##### Data for the task #####

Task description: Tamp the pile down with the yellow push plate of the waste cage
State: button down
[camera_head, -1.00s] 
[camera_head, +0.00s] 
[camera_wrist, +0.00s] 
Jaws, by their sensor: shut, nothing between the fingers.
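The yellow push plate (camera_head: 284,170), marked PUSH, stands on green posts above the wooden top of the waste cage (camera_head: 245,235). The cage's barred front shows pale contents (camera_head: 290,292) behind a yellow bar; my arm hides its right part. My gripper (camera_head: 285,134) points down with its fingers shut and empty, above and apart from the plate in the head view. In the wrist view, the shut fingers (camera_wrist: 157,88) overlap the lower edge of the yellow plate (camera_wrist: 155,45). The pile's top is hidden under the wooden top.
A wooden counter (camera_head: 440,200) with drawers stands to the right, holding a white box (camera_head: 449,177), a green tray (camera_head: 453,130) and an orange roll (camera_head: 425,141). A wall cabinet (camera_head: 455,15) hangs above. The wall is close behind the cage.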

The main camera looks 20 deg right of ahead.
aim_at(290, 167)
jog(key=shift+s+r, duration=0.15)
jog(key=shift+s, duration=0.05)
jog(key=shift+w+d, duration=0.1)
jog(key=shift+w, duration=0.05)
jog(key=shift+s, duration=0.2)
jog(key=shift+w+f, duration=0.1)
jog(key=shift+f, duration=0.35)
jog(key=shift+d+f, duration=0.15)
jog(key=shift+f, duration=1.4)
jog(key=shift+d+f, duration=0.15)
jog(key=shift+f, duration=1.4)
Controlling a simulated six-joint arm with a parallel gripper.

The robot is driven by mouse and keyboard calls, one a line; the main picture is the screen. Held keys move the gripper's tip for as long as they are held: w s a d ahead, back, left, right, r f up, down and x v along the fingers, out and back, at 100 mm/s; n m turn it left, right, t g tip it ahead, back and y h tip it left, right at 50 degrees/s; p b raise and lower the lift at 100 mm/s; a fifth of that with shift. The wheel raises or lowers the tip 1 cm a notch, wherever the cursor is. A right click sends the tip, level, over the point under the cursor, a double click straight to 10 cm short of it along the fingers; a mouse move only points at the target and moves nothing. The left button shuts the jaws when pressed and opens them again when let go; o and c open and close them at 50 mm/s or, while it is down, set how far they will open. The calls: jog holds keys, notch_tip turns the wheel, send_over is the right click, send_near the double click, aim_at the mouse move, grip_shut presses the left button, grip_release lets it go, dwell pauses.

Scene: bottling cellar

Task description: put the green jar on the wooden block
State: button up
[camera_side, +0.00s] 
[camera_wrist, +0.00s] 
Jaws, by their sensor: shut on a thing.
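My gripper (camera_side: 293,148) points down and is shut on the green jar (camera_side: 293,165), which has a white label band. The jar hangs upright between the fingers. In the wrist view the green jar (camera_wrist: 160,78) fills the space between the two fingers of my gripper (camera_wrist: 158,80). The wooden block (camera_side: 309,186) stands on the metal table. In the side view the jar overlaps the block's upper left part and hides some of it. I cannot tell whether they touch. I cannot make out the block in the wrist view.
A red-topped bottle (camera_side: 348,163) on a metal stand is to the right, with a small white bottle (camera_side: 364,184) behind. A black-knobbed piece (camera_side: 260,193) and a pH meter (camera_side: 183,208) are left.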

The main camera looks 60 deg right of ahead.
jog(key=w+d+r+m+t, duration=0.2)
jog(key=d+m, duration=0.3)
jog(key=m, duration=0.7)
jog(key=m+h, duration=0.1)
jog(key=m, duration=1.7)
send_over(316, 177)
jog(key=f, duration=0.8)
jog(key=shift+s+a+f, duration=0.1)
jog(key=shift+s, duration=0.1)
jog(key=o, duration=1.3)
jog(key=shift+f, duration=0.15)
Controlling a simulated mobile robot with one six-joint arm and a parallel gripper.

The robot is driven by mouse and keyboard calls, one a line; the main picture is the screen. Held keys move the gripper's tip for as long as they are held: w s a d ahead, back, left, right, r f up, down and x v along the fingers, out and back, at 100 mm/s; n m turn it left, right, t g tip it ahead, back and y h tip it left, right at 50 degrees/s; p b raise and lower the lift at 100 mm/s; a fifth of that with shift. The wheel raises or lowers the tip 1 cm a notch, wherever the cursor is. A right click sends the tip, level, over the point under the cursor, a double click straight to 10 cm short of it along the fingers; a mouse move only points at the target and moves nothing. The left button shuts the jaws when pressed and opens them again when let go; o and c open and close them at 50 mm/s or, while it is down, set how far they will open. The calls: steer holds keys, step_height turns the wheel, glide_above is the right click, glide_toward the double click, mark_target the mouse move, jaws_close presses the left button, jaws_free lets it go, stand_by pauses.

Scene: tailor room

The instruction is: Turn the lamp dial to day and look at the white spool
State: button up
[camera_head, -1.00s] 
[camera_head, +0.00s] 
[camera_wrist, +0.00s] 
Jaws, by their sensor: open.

#####

Write out every record, exactly as written.

Task description: Tamp the pile down with the yellow push plate of the waste cage
State: button down
[camera_head, -1.00s] 
[camera_head, +0.00s] 
[camera_wrist, +0.00s] 
Jaws, by their sensor: shut, nothing between the fingers.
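The yellow push plate (camera_head: 284,170), marked PUSH, stands on green posts above the wooden top of the waste cage (camera_head: 245,235). The cage's barred front shows pale contents (camera_head: 290,292) behind a yellow bar; my arm hides its right part. My gripper (camera_head: 285,134) points down with its fingers shut and empty, above and apart from the plate in the head view. In the wrist view, the shut fingers (camera_wrist: 157,88) overlap the lower edge of the yellow plate (camera_wrist: 155,45). The pile's top is hidden under the wooden top.
A wooden counter (camera_head: 440,200) with drawers stands to the right, holding a white box (camera_head: 449,177), a green tray (camera_head: 453,130) and an orange roll (camera_head: 425,141). A wall cabinet (camera_head: 455,15) hangs above. The wall is close behind the cage.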

The main camera looks 20 deg right of ahead.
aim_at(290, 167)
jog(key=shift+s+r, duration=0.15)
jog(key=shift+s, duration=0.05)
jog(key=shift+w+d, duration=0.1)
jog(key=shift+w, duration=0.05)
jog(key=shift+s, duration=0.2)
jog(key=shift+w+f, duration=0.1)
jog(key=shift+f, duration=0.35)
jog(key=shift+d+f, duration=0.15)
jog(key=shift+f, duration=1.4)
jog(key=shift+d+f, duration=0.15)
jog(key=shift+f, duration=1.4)
Controlling a simulated six-joint arm with a parallel gripper.

The robot is driven by mouse and keyboard calls, one a line; the main picture is the screen. Held keys move the gripper's tip for as long as they are held: w s a d ahead, back, left, right, r f up, down and x v along the fingers, out and back, at 100 mm/s; n m turn it left, right, t g tip it ahead, back and y h tip it left, right at 50 degrees/s; p b raise and lower the lift at 100 mm/s; a fifth of that with shift. The wheel raises or lowers the tip 1 cm a notch, wherever the cursor is. A right click sends the tip, level, over the point under the cursor, a double click straight to 10 cm short of it along the fingers; a mouse move only points at the target and moves nothing. The left button shuts the jaws when pressed and opens them again when let go; o and c open and close them at 50 mm/s or, while it is down, set how far they will open. The calls: jog holds keys, notch_tip turns the wheel, send_over is the right click, send_near the double click, aim_at the mouse move, grip_shut presses the left button, grip_release lets it go, dwell pauses.

Scene: bottling cellar

Task description: put the green jar on the wooden block
State: button up
[camera_side, +0.00s] 
[camera_wrist, +0.00s] 
Jaws, by their sensor: shut on a thing.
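My gripper (camera_side: 293,148) points down and is shut on the green jar (camera_side: 293,165), which has a white label band. The jar hangs upright between the fingers. In the wrist view the green jar (camera_wrist: 160,78) fills the space between the two fingers of my gripper (camera_wrist: 158,80). The wooden block (camera_side: 309,186) stands on the metal table. In the side view the jar overlaps the block's upper left part and hides some of it. I cannot tell whether they touch. I cannot make out the block in the wrist view.
A red-topped bottle (camera_side: 348,163) on a metal stand is to the right, with a small white bottle (camera_side: 364,184) behind. A black-knobbed piece (camera_side: 260,193) and a pH meter (camera_side: 183,208) are left.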

The main camera looks 60 deg right of ahead.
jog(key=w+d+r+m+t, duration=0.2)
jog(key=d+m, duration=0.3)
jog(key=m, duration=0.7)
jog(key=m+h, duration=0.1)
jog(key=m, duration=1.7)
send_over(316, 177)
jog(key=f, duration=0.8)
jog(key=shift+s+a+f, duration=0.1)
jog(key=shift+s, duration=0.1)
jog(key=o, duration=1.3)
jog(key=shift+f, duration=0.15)
Controlling a simulated mobile robot with one six-joint arm and a parallel gripper.

The robot is driven by mouse and keyboard calls, one a line; the main picture is the screen. Held keys move the gripper's tip for as long as they are held: w s a d ahead, back, left, right, r f up, down and x v along the fingers, out and back, at 100 mm/s; n m turn it left, right, t g tip it ahead, back and y h tip it left, right at 50 degrees/s; p b raise and lower the lift at 100 mm/s; a fifth of that with shift. The wheel raises or lowers the tip 1 cm a notch, wherever the cursor is. A right click sends the tip, level, over the point under the cursor, a double click straight to 10 cm short of it along the fingers; a mouse move only points at the target and moves nothing. The left button shuts the jaws when pressed and opens them again when let go; o and c open and close them at 50 mm/s or, while it is down, set how far they will open. The calls: steer holds keys, step_height turns the wheel, glide_above is the right click, glide_toward the double click, mark_target the mouse move, jaws_close presses the left button, jaws_free lets it go, stand_by pauses.

Scene: tailor room

The instruction is: Turn the lamp dial to day and look at the white spool
State: button up
[camera_head, -1.00s] 
[camera_head, +0.00s] 
[camera_wrist, +0.00s] 
Jaws, by their sensor: open.

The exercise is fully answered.